--- Recorded data ---
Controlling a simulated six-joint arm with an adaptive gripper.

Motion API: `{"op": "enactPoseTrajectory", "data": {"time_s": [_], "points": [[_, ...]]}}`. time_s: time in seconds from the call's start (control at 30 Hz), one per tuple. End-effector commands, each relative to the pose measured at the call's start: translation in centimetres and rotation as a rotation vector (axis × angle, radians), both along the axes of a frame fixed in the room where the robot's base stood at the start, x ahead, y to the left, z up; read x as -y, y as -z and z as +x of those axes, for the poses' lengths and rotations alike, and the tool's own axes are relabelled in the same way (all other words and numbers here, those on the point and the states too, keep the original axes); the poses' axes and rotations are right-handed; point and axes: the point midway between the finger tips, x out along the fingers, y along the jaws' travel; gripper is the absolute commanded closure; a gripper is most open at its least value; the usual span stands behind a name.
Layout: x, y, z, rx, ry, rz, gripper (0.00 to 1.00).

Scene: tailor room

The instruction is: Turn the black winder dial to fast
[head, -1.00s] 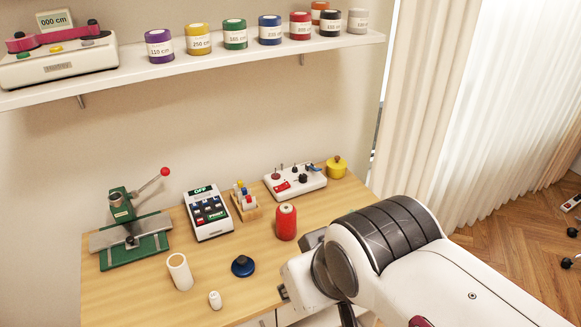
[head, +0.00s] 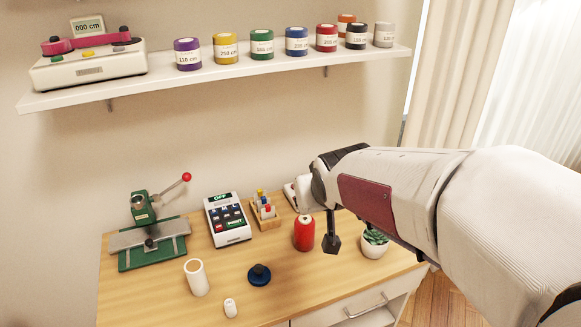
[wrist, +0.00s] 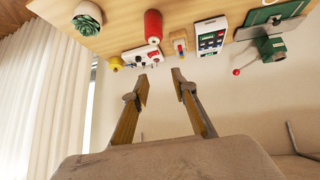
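The white winder (wrist: 140,55) shows upside down in the wrist view, at the top beyond my fingertips. It has small dark knobs and a red part, but the black dial's setting is too small to read. In the head view only the left end of the winder (head: 289,197) shows, with my arm in front of the rest. In the wrist view my gripper (wrist: 161,80) is open and empty, its two fingers apart, with clear space between it and the winder.
A red thread spool (head: 303,233) stands in front of the winder, and a potted succulent (head: 374,243) is to its right. A rack of small bobbins (head: 265,211) and a keypad device (head: 228,220) stand to the left. A yellow pot (wrist: 115,63) is beside the winder.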

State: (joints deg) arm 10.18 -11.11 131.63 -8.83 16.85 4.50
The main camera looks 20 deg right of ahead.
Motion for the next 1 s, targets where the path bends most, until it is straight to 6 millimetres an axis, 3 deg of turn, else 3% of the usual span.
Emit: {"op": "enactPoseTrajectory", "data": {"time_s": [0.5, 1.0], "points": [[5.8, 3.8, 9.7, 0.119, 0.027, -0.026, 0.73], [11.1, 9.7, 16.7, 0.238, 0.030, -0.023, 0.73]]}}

--- Work required ---
Starting at the first line of the material, output exactly the lines up to and including the one with "[head, +0.00s]". Do not include the pictures.

--- Task answer ---
Controlling a simulated six-joint arm with an adaptive gripper.

Motion API: `{"op": "enactPoseTrajectory", "data": {"time_s": [_], "points": [[_, ...]]}}`. time_s: time in seconds from the call's start (control at 30 Hz), one per tuple. End-effector commands, each relative to the pose measured at the call's start: translation in centimetres and rotation as a rotation vector (axis × angle, radians), both along the axes of a frame fixed in the room where the robot's base stood at the start, x ahead, y to the left, z up; read x as -y, y as -z and z as +x of those axes, for the poses' lengths and rotations alike, and the tool's own axes are relabelled in the same way (all other words and numbers here, those on the point and the states too, keep the original axes); the poses' axes and rotations are right-handed; point and axes: the point midway between the finger tips, x out along the fingers, y along the jaws' travel; gripper is the absolute commanded closure; a gripper is most open at its least value; the usual span stands behind a name.
Layout: x, y, z, rx, ry, rz, gripper (0.00 to 1.00).

Scene: tailor room

The instruction is: Turn the black winder dial to fast
[head, -1.00s] 
[head, +0.00s] 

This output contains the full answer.